— SHORT PROBLEM —
Go through the material and pull out every line with the string "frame" in it.
━━ DATA PROVIDED
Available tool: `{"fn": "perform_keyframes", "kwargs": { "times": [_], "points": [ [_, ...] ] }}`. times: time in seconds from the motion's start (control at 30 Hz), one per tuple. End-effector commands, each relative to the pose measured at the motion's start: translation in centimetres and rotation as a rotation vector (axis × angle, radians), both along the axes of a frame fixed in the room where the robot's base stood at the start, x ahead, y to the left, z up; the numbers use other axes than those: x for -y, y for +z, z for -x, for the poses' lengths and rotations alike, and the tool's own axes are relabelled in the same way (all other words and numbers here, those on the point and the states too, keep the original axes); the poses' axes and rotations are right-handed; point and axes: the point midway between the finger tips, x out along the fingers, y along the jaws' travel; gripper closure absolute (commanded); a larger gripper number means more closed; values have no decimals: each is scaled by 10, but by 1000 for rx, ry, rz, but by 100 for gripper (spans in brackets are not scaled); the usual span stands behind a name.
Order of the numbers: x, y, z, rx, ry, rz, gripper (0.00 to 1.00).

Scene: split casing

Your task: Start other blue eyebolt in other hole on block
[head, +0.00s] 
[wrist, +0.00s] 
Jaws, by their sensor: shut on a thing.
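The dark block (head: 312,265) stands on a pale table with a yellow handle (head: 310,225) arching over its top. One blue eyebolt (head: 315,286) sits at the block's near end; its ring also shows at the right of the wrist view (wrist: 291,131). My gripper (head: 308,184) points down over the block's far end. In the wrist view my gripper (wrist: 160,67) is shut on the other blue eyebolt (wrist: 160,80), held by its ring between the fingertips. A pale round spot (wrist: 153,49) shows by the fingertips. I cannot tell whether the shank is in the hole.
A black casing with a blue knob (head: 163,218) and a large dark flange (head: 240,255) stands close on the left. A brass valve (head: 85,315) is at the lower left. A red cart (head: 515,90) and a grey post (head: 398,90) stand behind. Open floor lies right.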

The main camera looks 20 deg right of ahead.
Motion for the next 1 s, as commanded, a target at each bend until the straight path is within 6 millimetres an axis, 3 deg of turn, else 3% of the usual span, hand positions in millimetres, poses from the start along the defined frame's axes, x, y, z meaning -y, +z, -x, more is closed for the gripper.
━━━━
— ANSWER BELOW —
Available tool: `{"fn": "perform_keyframes", "kwargs": { "times": [_], "points": [ [_, ...] ] }}`. times: time in seconds from the motion's start (control at 30 Hz), one per tuple. End-effector commands, each relative to the pose measured at the motion's start: translation in centimetres and rotation as a rotation vector (axis × angle, radians), both along the axes of a frame fixed in the room where the robot's base stood at the start, x ahead, y to the left, z up; the numbers use other axes than those: x for -y, y for +z, z for -x, for the poses' lengths and rotations alike, and the tool's own axes are relabelled in the same way (all other words and numbers here, those on the point and the states too, keep the original axes); the poses' axes and rotations are right-handed; point and axes: the point midway between the finger tips, x out along the fingers, y along the jaws' travel; gripper closure absolute (commanded); a larger gripper number means more closed; values have no decimals: each is scaled by 10, but by 1000 for rx, ry, rz, but by 100 for gripper (spans in brackets are not scaled); the usual span stands behind a name.
Motion for the next 1 s, as commanded, a target at each bend until the straight path is within 6 millimetres an axis, 3 deg of turn, else 3% of the usual span, hand positions in millimetres, poses from the start along the defined frame's axes, x, y, z meaning -y, +z, -x, more is closed for the gripper.

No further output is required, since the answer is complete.